SHORT TASK
Retype only the lines running from the line that contains "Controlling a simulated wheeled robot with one" to the line that contains "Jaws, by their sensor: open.", inclusive, and leave the pictures behind.

MATERIAL PROVIDED
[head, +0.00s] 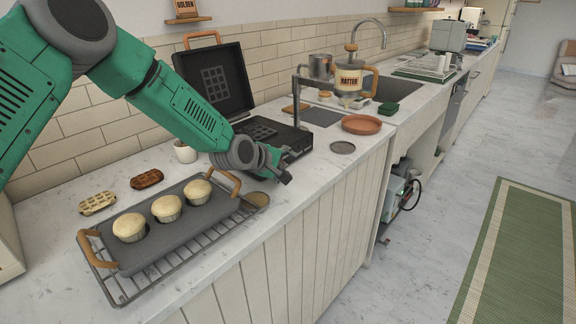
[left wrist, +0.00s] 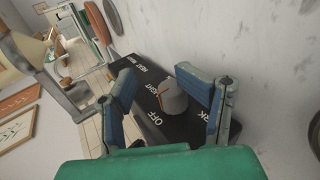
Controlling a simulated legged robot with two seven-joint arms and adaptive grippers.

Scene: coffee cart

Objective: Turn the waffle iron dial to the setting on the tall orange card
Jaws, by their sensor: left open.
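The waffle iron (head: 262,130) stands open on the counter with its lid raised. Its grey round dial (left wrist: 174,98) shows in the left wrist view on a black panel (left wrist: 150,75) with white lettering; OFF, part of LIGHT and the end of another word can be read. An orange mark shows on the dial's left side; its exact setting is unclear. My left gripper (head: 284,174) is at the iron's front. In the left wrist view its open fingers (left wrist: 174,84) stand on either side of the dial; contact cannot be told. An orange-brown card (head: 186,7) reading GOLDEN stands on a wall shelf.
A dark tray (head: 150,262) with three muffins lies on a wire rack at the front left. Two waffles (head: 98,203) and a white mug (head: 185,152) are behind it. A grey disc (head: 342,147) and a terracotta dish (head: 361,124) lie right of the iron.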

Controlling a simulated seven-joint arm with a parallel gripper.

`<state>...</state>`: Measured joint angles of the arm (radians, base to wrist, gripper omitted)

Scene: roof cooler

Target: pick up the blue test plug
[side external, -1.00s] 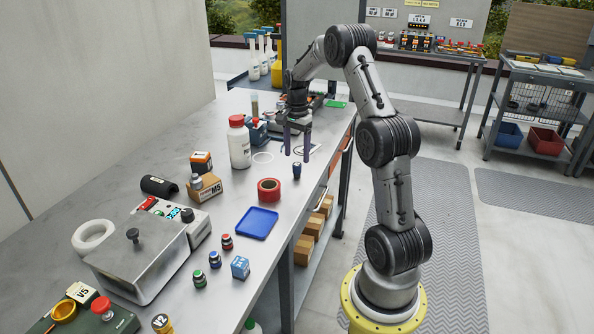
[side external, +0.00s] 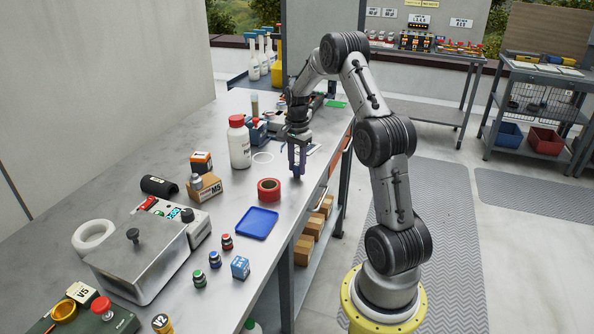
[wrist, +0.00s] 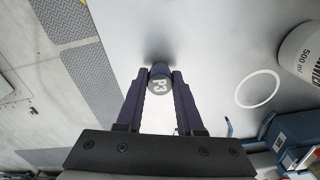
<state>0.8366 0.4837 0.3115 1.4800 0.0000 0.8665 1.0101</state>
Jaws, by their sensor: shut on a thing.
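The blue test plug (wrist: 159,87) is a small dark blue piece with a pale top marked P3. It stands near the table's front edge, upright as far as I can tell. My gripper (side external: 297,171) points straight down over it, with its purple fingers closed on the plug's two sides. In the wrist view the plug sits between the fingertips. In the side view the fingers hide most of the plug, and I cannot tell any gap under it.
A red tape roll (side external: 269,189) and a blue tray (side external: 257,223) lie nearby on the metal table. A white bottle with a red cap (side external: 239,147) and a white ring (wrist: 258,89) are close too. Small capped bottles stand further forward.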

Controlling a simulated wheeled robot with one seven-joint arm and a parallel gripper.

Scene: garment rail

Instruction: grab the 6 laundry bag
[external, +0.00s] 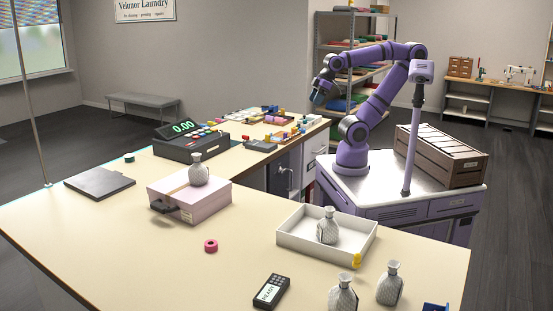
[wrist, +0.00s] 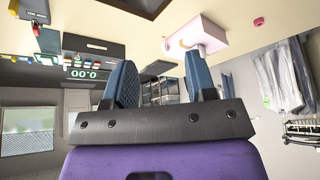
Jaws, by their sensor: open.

---

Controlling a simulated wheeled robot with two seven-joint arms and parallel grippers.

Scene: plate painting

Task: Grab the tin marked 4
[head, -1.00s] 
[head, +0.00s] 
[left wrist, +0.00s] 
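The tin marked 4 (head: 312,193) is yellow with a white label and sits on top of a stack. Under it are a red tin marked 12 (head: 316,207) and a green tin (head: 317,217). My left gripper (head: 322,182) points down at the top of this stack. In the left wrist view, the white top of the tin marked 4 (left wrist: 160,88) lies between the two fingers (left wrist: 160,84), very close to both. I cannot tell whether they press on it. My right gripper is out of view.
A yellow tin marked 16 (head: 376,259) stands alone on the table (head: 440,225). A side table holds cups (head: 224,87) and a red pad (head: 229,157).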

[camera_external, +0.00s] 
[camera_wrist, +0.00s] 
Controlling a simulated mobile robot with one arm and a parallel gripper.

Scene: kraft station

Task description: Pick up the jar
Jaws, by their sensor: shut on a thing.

EXPECTED ANSWER
Controlling a simulated wheeled robot with one seven-joint arm and a parallel gripper.

Scene: garment rail

Instruction: grab the 6 laundry bag
[external, +0.00s] 
[wrist, +0.00s] 
Jaws, by their sensor: open.

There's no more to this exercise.